Thank you, and welcome all. This is Sinan Özer. Let me make a brief introduction of myself before I start. This is my 25th year in Ford Otosan. I have served in various finance and strategy roles in the company. Currently, I'm serving as a business finance leader responsible for business strategy and controllership functions across the company. Let's start with the first half financials. The highlights in the domestic markets as Ford Otosan, we ranked as the third company with 8% market share. In the Commercial Vehicle market, we achieved 27.5% market share. This corresponds to an increase of 3% by volume and a 10% reduction of revenue, which is driven by the sales mix, and we'll be getting into the details of this one in the following pages.
In terms of the export performance, we delivered 306,000 export units this year, which represents a strong growth compared to previous year's performance. 18% on the volume and 19% on revenue growth. This is mainly driven by the completed ramp-up of our one-ton Commercial Vehicle lineup, as well as the new launch in Craiova, the launch of Puma and Courier electrified versions. In terms of capacity utilization, we achieved 75% capacity utilization, 71% in Turkey and 85% in Romania. 15.8% of our vehicles are either fully electrified or plug-in hybrid vehicles. With this, business performance, we achieved 8.4% EBITDA profitability corresponding to EUR 1,839 per vehicle.
Our Net Debt over EBITDA performance improved to 1.66x compared to the 2.38x as of 2024 year-end. In terms of the numbers, we remain as a very significant player in the markets that we operate. In Turkey, we represent 32% of total vehicle production, and in Romania, this is 45% of production. Also, we are delivering 84% of Turkey's Commercial Vehicle production. We remain a key player in Turkey, Romania, and for Ford Motor Company. Here, I will pause and leave the word to Hamza to explain the domestic sales performance.
Thank you, Sinan Özer . Hi, everyone. I am Hamza from Investor Relations. Today I will be covering the key developments of Turkish automotive market and how Ford Otosan performing during this first half. Let me begin by saying that the first half was quite an interesting period. The year start off in line with the expectations and the market declined by 7% in the first quarter. However, the second quarter brought a much stronger recovery than anticipated. As a result, this rebound offset the earlier decline, and the total market grew by 55% year-over-year and reached 625,000 units sold in the first half. Actually, this market recovery was mainly driven by three factors. The first was aggressive sales campaigns reflecting intense price competition across the industry.
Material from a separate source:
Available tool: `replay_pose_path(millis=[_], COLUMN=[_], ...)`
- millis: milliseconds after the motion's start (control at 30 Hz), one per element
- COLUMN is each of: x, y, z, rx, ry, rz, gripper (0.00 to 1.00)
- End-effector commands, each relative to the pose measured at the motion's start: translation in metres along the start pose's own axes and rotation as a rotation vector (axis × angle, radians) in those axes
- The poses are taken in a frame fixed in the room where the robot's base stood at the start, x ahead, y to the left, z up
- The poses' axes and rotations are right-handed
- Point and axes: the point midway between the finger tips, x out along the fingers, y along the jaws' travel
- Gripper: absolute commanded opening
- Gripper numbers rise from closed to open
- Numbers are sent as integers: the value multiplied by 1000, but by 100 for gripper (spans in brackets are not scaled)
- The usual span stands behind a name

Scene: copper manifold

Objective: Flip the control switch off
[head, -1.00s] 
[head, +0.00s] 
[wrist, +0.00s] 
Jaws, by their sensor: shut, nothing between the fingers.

The second was ongoing macro-political uncertainties, which led to customers to bring forward their purchase decisions. The final was expectations of an increase in Special Consumption Tax. In fact, June saw a significant surge in sales, especially from brands trying to front-load demand. Expectations materialized as the Special Consumption Tax was indeed increased in July. Now turning to Ford Otosan performance in this period. We achieved a 2% increase in retail sales volume, reaching 50,000 units.
This allows us to maintain our third position in the market with an 8% market share. When we look at on segment basis, in the Passenger Car segment, our sales declined by 16%, mainly due to changes in Special Consumption Tax exemption criteria and ongoing pricing competition. To remind you, the exemption threshold increased TRY 1.6 million-TRY 2.3 million. The most important one is the vehicles must also have at least 40% local content. Despite the headwinds, I would like to emphasize that we continue to focus on profitability over market share in this segment.
On the other hand, in the Commercial Vehicle segment, we further built up our market leadership, increasing our market share to 27.5%, up from 25.6% last year. We are quite happy to increase market share both in light and medium Commercial Vehicle segment. However, the truck sales remain soft. The primary reason is slow-moving recovery of some sectors such as construction and logistics, which are traditionally the key drivers of demand for this segment. Now, I will leave the floor to my colleagues, Duygu, to explain European markets. Thank you.
Thank you, Hamza. This is Duygu. I'll be continuing with the export markets performance. Looking at the ACEA data, we see a 3% contraction in the overall automotive market. This is PC and CV combined. If you look at the segment breakdown, PC came down marginally by 1.1%, while the CV segment saw a sharper 13% drop here. Our key export segment, that is the one segment, declined by 13.4% with an even steeper contraction in trucks. Here the main factor of these declines, these results remain as the ongoing challenging economic environment, plus a high base effect from last year, which was driven by pre-GSR sales.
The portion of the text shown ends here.